Devreye çöp çatanlar giriyor ve Ali Osman beyle Emine hanım tanıştırılıp, konuşturuluyorlar.
Daha sonra “şöyle biraz seninle birlikte çıkalım, gezelim, tozalım, birbirimizi daha yakından tanıyalım” teklifi gelince bunu reddediyor Emine hanım, “namus meselesi olarak”görüyor ve kabul etmiyor.
Hatta paylıyor Sönmez’i!
Sonra Gevher hanımı buldular Ali Osman Sönmez’e.
Evliliği yürütememiş, boşanmışlardı sonra.
Konuya dönersek, veraset belgesinde tek oğlu Celal Sönmez göründüğü için mirasını o aldı öldükten sonra.
Kubilay’sa, babasının yanında uzun yıllar çalışıp SSK’dan emekli olmuş ancak mirastan yararlanamamıştı.
Dava açtı sonuçta ve kazandı da.
Sonra anlaştıklarını, Celal Sönmez’in, Kubilay’a muhtelif yerlerden çok sayıda gayrimenkul vererek kardeşiyle helalleştiğini işittik.
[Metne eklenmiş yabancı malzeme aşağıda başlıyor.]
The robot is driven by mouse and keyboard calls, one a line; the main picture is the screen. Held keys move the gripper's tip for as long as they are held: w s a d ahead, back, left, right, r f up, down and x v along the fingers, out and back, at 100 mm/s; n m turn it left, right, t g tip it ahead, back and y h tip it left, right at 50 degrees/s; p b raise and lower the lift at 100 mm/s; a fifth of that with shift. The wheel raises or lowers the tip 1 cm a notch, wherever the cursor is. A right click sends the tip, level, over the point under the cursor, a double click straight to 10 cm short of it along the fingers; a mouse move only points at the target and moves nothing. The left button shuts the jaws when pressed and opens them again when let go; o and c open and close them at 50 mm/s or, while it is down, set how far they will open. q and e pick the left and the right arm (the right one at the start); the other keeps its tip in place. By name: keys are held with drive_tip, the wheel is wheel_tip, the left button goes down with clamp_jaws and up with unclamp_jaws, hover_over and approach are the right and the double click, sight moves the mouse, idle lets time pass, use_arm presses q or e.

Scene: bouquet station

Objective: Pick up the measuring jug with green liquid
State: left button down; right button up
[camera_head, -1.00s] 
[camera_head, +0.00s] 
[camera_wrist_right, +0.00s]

Sonra Kubilay’da göç edip gitti bu dünyadan; o da öldü.
Şimdi…
Yıllardır kanser hastalarının derman aradığı Ali Osman Sönmez Onkoloji Hastanesi yalnızca Bursa’dan değil, Eskişehir, Kütahya, Balıkesir, Denizli ve Çanakkale başta olmak üzere yurdun pek çok yerinden de hasta kabul ediyor. Geçen yılın ilk 5 ayında ayakta 105 bin 122 hastabaşvururken, 4 bin 449 hasta ise yatarak tedavi görmüş. Sadece 2015 yılında 2 bin 717 kişinin ameliyat olduğu hastanede acil polikliniğine başvuran insan sayısı da 7 bini aşmış.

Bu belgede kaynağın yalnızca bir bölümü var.